---- Supplied material

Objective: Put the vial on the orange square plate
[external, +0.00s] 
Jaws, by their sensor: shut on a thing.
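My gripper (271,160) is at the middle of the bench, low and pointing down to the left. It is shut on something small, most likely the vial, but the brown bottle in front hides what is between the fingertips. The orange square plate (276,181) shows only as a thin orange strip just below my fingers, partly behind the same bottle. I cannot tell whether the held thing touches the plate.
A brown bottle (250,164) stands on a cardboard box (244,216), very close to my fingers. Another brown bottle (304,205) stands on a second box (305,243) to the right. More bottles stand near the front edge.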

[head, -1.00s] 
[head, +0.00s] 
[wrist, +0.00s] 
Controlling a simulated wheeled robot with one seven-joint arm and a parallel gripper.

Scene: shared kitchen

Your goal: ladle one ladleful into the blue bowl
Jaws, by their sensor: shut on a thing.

--------

Stated goal:
Write out once more the lines above beginning at the line with "Your goal: ladle"; continue through the final line and stop there.

Exercise answer:
Your goal: ladle one ladleful into the blue bowl
Jaws, by their sensor: shut on a thing.

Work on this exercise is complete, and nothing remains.